Im vierten und fünften Kapitel sind die Hilfeleistungen zwischen 1979 bis 1991 Gegenstand der Untersuchung. Dass mit der Intervention und dem das Land in Mitleidenschaft ziehenden bewaffneten Widerstand sich die Verhältnisse grundlegend veränderten, muss hier nicht weiter ausgeführt werden. Dixon und Robinson bringen die Situation auf den Punkt, wenn sie ausführen, dass die 1978 an die Macht gelangte neue Führung Afghanistans sich als ausgesprochen inkompetent erwies und die sowjetische Führung zwang, die Wünsche und den Übereifer ihrer Klientel zu dämpfen. Gleichzeitig hatte sie bereits so viel politisches Kapital in das Land investiert, dass sie ihre Verbündeten nicht mehr aufgeben konnten Diese wiederum erkannten die Aporie ihrer Unterstützer, erfreuten sich deren steter Unterstützung und ließen in ihrem eigenen Bemühen um „good governance“ (S. 95) nach. Die Folgen sind bekannt. Aber, so heben die Autoren mit einigem Recht hervor, letztlich habe die sowjetische Hilfe primär politischen Zielen gedient, denen die wirtschaftliche und technische Hilfe praktisch nachgeordnet war. Auf diese Weise habe es jedoch keine Entwicklungsfortschritte gegeben, die Unterstützungleistungen verwandelten sich in Subsidien für den Staatshaushalt, der sich zu 75 % aus Einnahmen speiste, die aus sowjetischen Hilfsprojekten stammten. Sie konnten allerdings nicht verhindern, dass die afghanische Volkswirtschaft gegen Ende der sowjetischen Besatzungszeit knapp vor dem Zusammenbruch stand. Vom Aufbau des Kommunismus konnte in der Endphase kaum noch die Rede sein. „Preventing the people from starving was the best the Soviets could do“ (S. 147), lautet das mehr als ernüchternde Fazit der beiden Autoren. Ihnen ist es mit ihrer Analyse gelungen, deutlich zu machen, wie sehr auch die sowjetische Entwicklungshilfe an institutionellen Barrieren scheiterte.

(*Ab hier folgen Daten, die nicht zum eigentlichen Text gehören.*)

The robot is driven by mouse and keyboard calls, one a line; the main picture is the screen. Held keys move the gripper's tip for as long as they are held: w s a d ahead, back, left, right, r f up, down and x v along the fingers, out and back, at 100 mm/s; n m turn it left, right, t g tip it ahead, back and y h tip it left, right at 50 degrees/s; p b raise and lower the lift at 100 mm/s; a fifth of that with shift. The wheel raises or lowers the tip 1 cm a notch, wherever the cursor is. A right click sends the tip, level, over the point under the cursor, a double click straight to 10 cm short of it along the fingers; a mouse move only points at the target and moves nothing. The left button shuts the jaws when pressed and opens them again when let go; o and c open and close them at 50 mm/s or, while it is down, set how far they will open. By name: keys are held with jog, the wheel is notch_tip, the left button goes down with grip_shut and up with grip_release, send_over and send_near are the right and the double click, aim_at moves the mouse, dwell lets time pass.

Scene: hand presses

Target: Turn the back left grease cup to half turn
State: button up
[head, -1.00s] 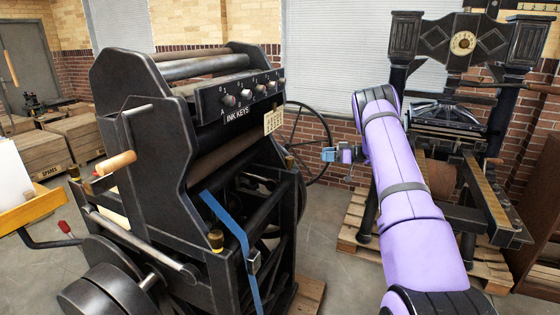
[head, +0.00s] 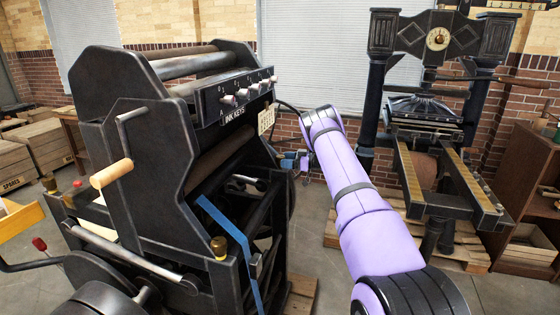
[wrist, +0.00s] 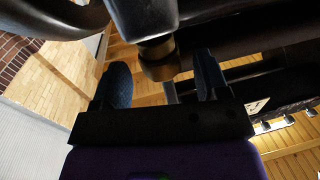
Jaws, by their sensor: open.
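A dull brass grease cup (wrist: 158,62) on a dark part of the press shows in the wrist view, between and just beyond the fingertips. My gripper (wrist: 163,74) is open, one blue finger on each side of the cup, with gaps visible. In the head view my gripper (head: 291,161) is small, at the far right side of the black press (head: 150,160); the cup there cannot be made out. Two other brass cups show on the near side, one at the front right corner (head: 219,247) and one at the left (head: 49,184). I cannot tell the cup's turn mark.
A blue strap (head: 232,235) hangs on the press side. The press has a wooden-handled crank (head: 111,173) and an ink keys panel (head: 235,96). A second press (head: 438,130) stands on a pallet at right. A wooden shelf (head: 530,205) is at far right. Dark bars surround the gripper.

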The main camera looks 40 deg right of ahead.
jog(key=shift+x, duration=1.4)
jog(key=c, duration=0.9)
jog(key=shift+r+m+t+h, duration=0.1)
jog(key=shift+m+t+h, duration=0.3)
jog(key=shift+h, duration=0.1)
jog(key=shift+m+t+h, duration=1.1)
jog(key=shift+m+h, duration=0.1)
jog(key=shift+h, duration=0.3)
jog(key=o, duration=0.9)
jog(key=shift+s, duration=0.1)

Dass die sowjetische Unterstützung für Afghanistan immense Ausmaße erreichte und neben Lebensmittellieferungen, medizinischer Hilfe, Kreditleistungen, Waffenlieferungen und Ausbildungsprojekten auch zahlreiche erfolgreich ausgeführte Infrastrukturmaßnahmen und anderes mehr umfasste, kann man in der überzeugenden Studie von Robinson und Dixon aus zahlreichen Auflistungen und Statistiken erfahren. Im Anhang dieses sehr nützlichen Buches findet man zudem ein Verzeichnis aller afghanisch-sowjetischen Vertragsabschlüsse, aber auch eine Zusammenstellung aufgegebener bzw. nicht zustande gekommener Kooperationsprojekte. Ein Literaturverzeichnis sowie ein Register schließen diese sehr begrüßenswerte Monographie ab.

Rudolf A. Mark, Hamburg

Zitierweise: Rudolf A. Mark, Hamburg über: Paul Robinson / Jay Dixon: Aiding Afghanistan. A History of Soviet Assistance to a Developing Country. London: Hurst, 2013, XI, 226 S., 6 Tab. ISBN: 978-1-84904-239-0, http://www.dokumente.ios-regensburg.de/JGO/erev/Mark_Robinson_Aiding_Afghanistan.html (Datum des Seitenbesuchs)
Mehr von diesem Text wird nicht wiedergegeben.